According to the economics team at Kenanga Investment Bank Bhd (Kenanga Research), the move has compounded the impact brought about by the decision to potentially exclude Malaysia from the FTSE Russell World Government Bond Index announced last month.

“The much-anticipated decision came as no big surprise as the US, under Donald Trump’s presidency, is determined to exert its protectionist stance on trade,” it said following the move.

“Furthermore, Trump has been using the foreign-exchange policy as a tool to rewrite global trade rules in the pretext of protecting US businesses and jobs in a bid to win support for his re-election in 2020.

“The US, however, spared China the currency manipulator label but it remains in the watch list. This may have been to avoid further escalation in the on-going protracted US-China trade negotiation.”

In the semi-annual foreign-exchange report to Congress, the US Department of Treasury Office of International Affairs expanded the potential currency manipulator to nine from five while none was named a manipulator.

No major trading partners were labelled a manipulator since 1994.

Malaysia is among the five new entrants, including Ireland, Italy, Vietnam and Singapore. The incumbents were China, Japan, South Korea and Germany while India and Switzerland were removed.

The rise in the number of countries in the list mainly reflects the Treasury Secretary Steven Mnuchin’s decision to expand the number of major trading partners covered in the report, as well as to revise thresholds for the three eligibility criteria.

Of note, a minimum of two of the three criteria has to be met in order for a country to be included into the list. A country will remain on the list for a minimum of two consecutive reports, before it stands the chance to be removed, in ensuring sustained improvement in performance with regards to the said criteria.

As extracted from the official report, Malaysia met two of the three criteria, specifically a goods surplus exceeding US$20 billion (Malaysia stands at USD$26.5 billion) and a current account balance surpassing two per cent of GDP (Malaysia: 2.1 per cent), rendering its inclusion into the Monitoring List.
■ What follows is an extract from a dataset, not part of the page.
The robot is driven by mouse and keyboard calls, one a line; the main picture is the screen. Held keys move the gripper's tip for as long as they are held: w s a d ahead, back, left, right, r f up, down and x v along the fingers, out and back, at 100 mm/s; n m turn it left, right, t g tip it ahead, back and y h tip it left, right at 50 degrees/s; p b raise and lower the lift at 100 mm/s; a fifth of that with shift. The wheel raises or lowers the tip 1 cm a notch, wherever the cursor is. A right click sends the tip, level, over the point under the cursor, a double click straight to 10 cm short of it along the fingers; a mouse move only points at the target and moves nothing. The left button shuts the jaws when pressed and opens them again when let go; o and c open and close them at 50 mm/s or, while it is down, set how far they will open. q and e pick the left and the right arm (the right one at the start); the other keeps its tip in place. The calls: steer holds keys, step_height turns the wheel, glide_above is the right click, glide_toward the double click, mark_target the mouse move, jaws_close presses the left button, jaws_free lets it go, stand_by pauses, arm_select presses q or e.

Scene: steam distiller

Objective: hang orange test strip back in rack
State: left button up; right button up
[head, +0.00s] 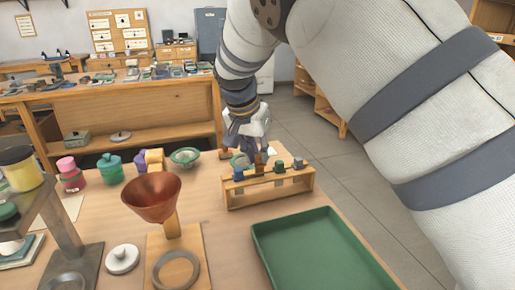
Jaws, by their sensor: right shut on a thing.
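The wooden rack (270,197) stands on the table, right of centre, behind the green tray. A blue-topped piece (238,174), a green-topped piece (279,168) and a grey-purple-topped piece (298,164) sit along its top bar. The orange-brown test strip (260,161) shows between the blue and green pieces, a little higher than they are. My right gripper (249,143) comes down from above at the rack's far side and is shut on the strip. The fingertips are small and partly hidden, and I cannot tell whether the strip touches the rack. My left gripper is out of view.
A green tray (318,240) lies in front of the rack. A copper funnel (152,197) on a wooden stand is to the left. A green dish (185,156), a green jar (110,168) and a white lidded piece (122,259) stand nearby. My right arm covers the upper right.

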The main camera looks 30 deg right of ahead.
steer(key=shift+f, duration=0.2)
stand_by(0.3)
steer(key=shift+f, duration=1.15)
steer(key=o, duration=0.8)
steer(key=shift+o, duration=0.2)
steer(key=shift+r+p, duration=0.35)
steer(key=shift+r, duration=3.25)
“Of significance, technically, Malaysia was not perceived as a currency manipulator, premising on the fact that though BNM intervened in the currency market, it was executed in a two-sided manner, curbing both appreciatory and depreciatory pressures to the ringgit, as opposed to a persistent one-sided intervention, an act heavily detested by the US.
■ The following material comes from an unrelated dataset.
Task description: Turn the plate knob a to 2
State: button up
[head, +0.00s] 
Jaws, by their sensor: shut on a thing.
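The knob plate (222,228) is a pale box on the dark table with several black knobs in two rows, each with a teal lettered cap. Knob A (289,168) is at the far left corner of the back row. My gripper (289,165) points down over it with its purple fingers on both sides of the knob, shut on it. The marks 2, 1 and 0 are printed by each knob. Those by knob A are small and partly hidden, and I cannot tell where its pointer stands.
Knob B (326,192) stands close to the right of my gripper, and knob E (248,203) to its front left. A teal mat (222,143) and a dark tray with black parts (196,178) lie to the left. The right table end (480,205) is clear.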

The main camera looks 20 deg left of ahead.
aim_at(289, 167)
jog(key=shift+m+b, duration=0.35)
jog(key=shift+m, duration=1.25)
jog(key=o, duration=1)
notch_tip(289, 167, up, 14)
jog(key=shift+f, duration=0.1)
“With net sales of foreign exchange amounting to 3.1 per cent of GDP in 2018, Malaysia did not meet the criteria of having net foreign exchange purchases of two per cent of GDP.”

In response to US Treasury’s decision, Bank Negara stressed that it “does not practice unfair currency practices.”

Though it somewhat admitted the part on intervention in the forex market, BNM, however, explained that it has been in both directions over the last few years, concurring the US Treasury report, and “is limited to ensuring an orderly market and avoiding excessive volatility”.

“While there is a chance that Malaysia might be taken off the list in a year or so, it still needs to contend with the unfavourable perception of investors in the next three to six months,” Kenanga Research observed.

“Coupled with the uncertainty over the impact of the protracted US-China trade negotiation as well as an increasingly dovish US Federal Reserve, we expect the US dollar-ringgit to hover between 4.15 and 4.25 in the short term.